Violence, rage, à vif de la chair meurtrie, la douleur fulgure, les pages saignent de l’éprouvé du malheur. Véritable martyrologie d’un peuple, ces pages font songer à Jérôme Bosch, au théâtre de la cruauté d’un Antonin Artaud faisant du corps la scène où « faire danser des paupières couple à couple avec des coudes, des rotules, des fémurs et des orteils ».
Deux conceptions du monde et de l’homme, aussi répulsives l’une à l’autre que le profane et le sacré, s’opposent ainsi sur la scène de chaque page, à travers l’extrême tension d’une voix cherchant à conjurer l’innommable tout autant qu’à le stigmatiser et le représenter. Pour tenter d’effacer les séquelles, pour échapper au chaos et au non-sens, Hawad, dans Sahara visions atomiques, utilise une méthode thérapeutique touarègue de détournement de la douleur (ainsi que l’explique Hélène Claudot-Hawad dans son introduction). « Par la répétition frénétique des mots, des sons et des images ressassés, amalgamés, pétris et transformés au rythme vertigineux et obsessionnel de la transe », (« et le désert devient chamelle/ aux articulations dévissées,/ le désert blatère/ et galope en tous sens,/ les combattants enfourchent / les ombres éoliennes des chevaux, alphabet en rage de leur mythes ») les visions de cauchemar qui hantent la mémoire touarègue trouvent issue et délivrance.
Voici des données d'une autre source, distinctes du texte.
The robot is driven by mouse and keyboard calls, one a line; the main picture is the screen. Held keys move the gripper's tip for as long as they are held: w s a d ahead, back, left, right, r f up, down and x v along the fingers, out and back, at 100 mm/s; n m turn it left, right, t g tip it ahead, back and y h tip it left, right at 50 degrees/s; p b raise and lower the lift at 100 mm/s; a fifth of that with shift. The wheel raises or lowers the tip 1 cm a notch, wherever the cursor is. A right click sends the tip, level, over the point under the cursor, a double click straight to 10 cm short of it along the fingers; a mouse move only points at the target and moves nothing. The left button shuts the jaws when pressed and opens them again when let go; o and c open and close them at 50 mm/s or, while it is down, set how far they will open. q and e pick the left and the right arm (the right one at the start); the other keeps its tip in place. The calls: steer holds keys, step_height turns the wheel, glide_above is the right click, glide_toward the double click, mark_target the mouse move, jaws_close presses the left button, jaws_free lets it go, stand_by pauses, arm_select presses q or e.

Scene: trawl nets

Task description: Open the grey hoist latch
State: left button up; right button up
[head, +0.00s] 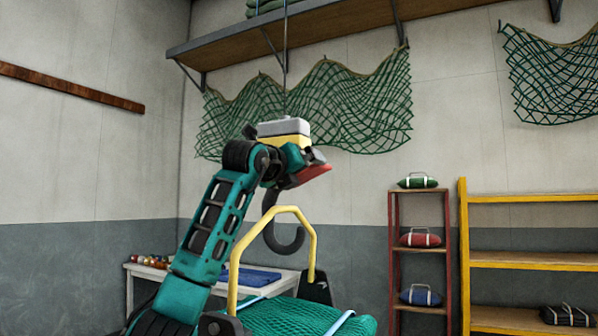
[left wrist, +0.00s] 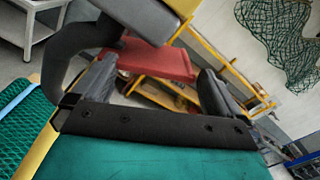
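The hoist (head: 284,127), a light grey and yellow block, hangs on a cable, with a dark hook (head: 287,246) below it. A red lever-like plate (head: 314,174) sticks out from its lower right side; it seems to be the latch. I see no separate grey latch part. My left gripper (head: 300,160) is up at the hoist. In the left wrist view its two dark fingers (left wrist: 157,85) stand wide apart, on either side of the red plate (left wrist: 158,60). Whether they touch it I cannot tell. The hook (left wrist: 62,58) shows at left. My right gripper is out of view.
A yellow bail (head: 313,245) rises over a green net bundle (head: 290,316) and overlaps the hook in the picture. A white table (head: 131,290) stands behind. A red rack (head: 393,255) and yellow shelves (head: 465,255) stand at right. A wooden shelf (head: 330,25) is overhead.

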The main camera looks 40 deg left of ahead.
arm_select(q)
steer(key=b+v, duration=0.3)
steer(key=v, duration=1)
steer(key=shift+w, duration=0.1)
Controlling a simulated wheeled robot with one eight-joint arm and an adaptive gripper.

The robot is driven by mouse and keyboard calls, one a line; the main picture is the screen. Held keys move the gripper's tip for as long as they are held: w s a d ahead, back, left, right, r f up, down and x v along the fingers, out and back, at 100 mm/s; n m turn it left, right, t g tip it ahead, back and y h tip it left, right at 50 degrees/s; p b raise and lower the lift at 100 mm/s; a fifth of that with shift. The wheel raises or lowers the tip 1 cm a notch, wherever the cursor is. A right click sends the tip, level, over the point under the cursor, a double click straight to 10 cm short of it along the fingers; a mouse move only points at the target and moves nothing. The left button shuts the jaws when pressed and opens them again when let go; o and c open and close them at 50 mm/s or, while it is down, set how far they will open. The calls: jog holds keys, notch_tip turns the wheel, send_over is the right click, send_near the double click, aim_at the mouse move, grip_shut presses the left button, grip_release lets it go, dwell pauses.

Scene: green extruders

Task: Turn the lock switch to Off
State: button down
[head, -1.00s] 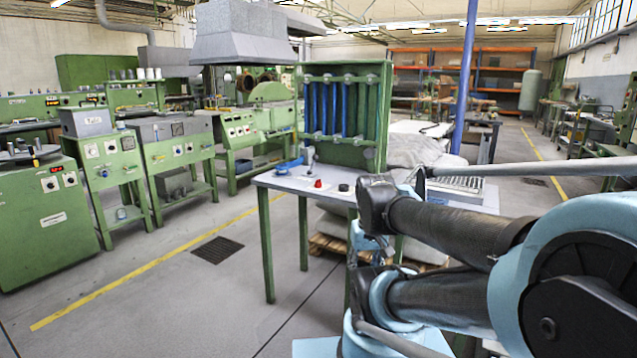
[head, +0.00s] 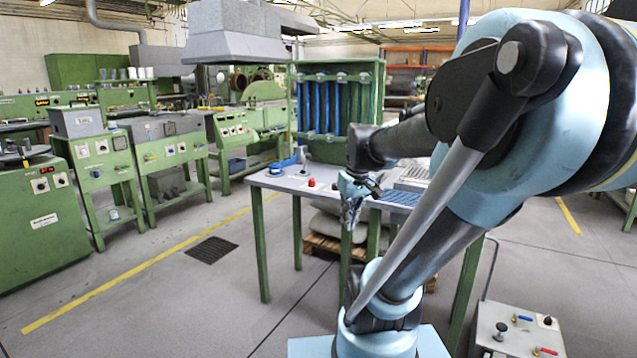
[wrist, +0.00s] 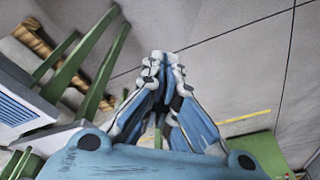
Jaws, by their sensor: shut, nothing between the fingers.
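I cannot tell which control is the lock switch. A low grey panel (head: 518,333) at the lower right of the head view carries a black knob (head: 501,327), a blue lever (head: 523,318) and a red lever (head: 546,351). A red knob (head: 311,182) stands on the workbench. No switch markings are readable. My gripper (head: 351,226) points down in front of the bench edge, well left of the low panel. In the wrist view my gripper (wrist: 165,58) has its fingertips together, with nothing between them and bare floor beyond.
The green-legged workbench (head: 275,183) stands behind my gripper, with a blue tool (head: 285,165) on it. Green machines with knobs (head: 95,170) line the left. A floor grate (head: 211,249) and open grey floor lie left of the bench.

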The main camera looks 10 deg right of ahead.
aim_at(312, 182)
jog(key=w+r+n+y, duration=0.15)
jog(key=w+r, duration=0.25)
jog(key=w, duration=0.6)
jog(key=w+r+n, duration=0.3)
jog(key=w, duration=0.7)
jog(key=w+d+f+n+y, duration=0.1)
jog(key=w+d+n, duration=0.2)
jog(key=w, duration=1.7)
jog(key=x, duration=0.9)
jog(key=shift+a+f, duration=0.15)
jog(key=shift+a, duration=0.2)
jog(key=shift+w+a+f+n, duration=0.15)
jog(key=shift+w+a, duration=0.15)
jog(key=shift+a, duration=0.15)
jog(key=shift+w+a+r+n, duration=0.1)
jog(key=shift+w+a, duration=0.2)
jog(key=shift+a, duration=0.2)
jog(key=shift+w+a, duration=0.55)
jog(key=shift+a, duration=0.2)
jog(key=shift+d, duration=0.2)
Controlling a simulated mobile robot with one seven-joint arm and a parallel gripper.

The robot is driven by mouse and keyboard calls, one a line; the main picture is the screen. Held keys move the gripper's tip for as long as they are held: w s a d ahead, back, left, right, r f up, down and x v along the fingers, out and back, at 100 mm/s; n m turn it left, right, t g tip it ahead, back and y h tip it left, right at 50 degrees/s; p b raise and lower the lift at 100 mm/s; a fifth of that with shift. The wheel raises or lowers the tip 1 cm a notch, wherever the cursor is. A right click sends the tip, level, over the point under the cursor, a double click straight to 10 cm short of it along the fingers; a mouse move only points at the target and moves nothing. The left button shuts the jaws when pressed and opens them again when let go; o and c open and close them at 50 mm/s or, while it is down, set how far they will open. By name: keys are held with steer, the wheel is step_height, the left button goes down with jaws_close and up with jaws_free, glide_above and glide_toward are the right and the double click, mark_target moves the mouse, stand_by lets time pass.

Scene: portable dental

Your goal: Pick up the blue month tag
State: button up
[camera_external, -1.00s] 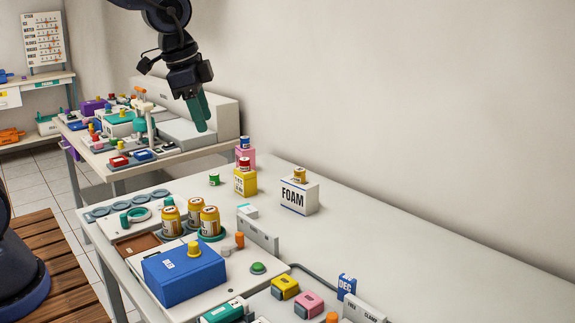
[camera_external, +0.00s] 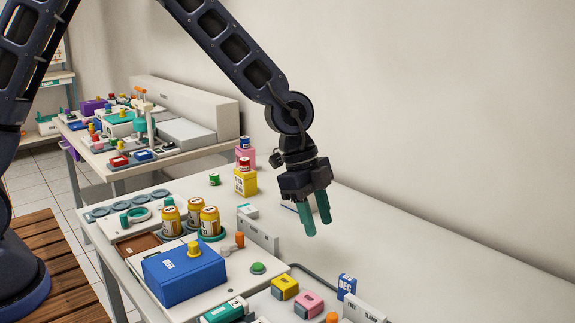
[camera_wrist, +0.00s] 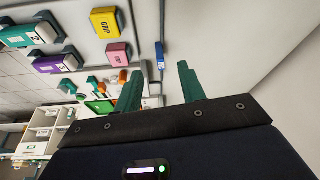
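The blue month tag (camera_external: 346,286), marked DEC in white, stands on the near table behind a white block in the external view. In the wrist view a narrow blue piece (camera_wrist: 160,54), likely the same tag, shows beyond and between the fingertips. My gripper (camera_external: 317,227) has two green fingers spread apart with nothing between them. It hangs above the table, up and to the left of the tag in the external view, not touching it. Its fingers also show in the wrist view (camera_wrist: 157,75).
Beside the tag are a white labelled block (camera_external: 364,311), a pink block (camera_external: 309,303) and a yellow block (camera_external: 285,287). A blue box (camera_external: 184,274) and amber jars (camera_external: 210,220) stand to the left. The table (camera_external: 430,268) right of the gripper is clear up to the wall.

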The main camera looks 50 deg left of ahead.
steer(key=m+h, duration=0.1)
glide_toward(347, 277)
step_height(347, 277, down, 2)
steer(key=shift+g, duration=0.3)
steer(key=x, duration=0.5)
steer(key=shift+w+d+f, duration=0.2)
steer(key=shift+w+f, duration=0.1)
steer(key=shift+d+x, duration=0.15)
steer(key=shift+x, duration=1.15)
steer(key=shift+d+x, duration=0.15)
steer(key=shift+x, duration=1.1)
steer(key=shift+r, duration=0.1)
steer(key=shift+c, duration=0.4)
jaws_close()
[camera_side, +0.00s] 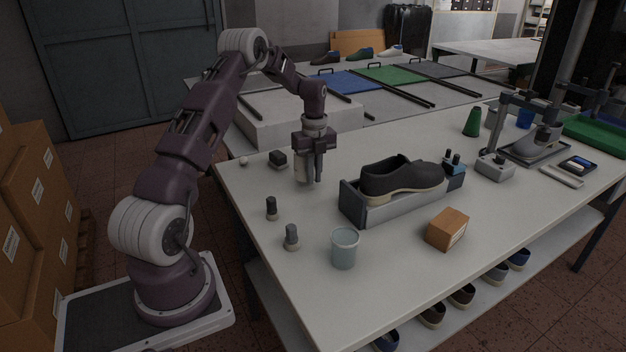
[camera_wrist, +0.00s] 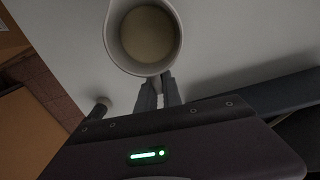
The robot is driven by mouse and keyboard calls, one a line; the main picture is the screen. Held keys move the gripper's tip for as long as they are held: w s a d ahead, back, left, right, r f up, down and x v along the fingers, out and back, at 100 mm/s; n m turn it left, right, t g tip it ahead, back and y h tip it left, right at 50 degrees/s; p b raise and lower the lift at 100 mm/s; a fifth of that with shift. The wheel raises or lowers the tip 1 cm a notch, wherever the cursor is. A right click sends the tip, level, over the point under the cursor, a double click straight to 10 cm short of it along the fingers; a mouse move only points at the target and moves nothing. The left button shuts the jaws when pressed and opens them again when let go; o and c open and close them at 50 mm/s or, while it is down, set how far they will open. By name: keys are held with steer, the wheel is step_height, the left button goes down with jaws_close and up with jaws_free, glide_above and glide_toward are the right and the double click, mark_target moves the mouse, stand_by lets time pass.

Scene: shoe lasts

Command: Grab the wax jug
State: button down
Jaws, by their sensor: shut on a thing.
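The wax jug (camera_wrist: 146,38) is a pale round vessel with cream-coloured wax inside, seen from above at the top of the wrist view. My gripper (camera_wrist: 160,88) is shut on the near side of the jug; whether it grips a handle or the wall is hard to see. In the side view the pale jug (camera_side: 301,169) stands upright, partly hidden by my gripper (camera_side: 317,178), whose fingers point down. I cannot tell whether the jug's base touches the table.
On the white table (camera_side: 300,330), a dark shoe (camera_side: 402,178) sits on a grey stand right of the jug. A pale blue cup (camera_side: 344,250), an orange-brown box (camera_side: 447,229) and small dark-topped items (camera_side: 271,208) stand nearer. A dark block (camera_side: 278,159) is left of the jug.

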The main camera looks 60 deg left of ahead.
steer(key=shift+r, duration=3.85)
Noces noires d’une gestuelle et de signes portés au rouge, fureur réparatrice d’une écriture mêlant les voix du scribe et de l’oracle à l’écho de l’envers, l’essor victorieux du tourbillon a des effets cathartiques. Face au tragique d’un malheur immérité, Hawad dresse la contre-terreur de ses mots. « Notre unique souci/ n’est pas d’être intégré/ à un horizon,/ mais de demeurer la terreur latente/ qui désintègre l’horizon (…). Nous, nous refusons/ le respect et la trêve/ à toute frontière,/ et n’accordons le droit d’exister/ à aucun État ». Confronté à la persistance d’un destin qui ne cesse de se re-présenter à lui, Hawad lui oppose sa poésie d’éclairs et de résistance, ainsi que la « furigraphie » de ses encres ou celle de ses dessins qui, en une sorte d’écriture archaïque où dominent l’ocre, le gris et le sable, accompagnent de leur belle et énigmatique syntaxe, la révolte de ce « fils du chameau », de ce « voleur d’horizons » debout sur la crinière en flammes de sa détresse.
Hawad
Sahara visions atomiques
Éd. Paris-Méditerranée
135 pages, 12 €
Détournement d’horizon
Traduits du touareg (tamajaght)
par l’auteur et Hélène Claudot-Hawad
Avec huit dessins de l’auteur
Éd. Grèges - n.p., 15 €
Poésie L’éclair à mains nues
juillet 2003 | Le Matricule des Anges n°45
| par
Richard Blin
Dressée, insurgée, absolue, la poésie-défi d’un effaceur de frontières, « voleur d’horizons » : Hawad, le Touareg. Ses pages saignent de l’éprouvé du malheur.
Des livres
L’éclair à mains nues
Par
Richard Blin
Le Matricule des Anges n°45
, juillet 2003.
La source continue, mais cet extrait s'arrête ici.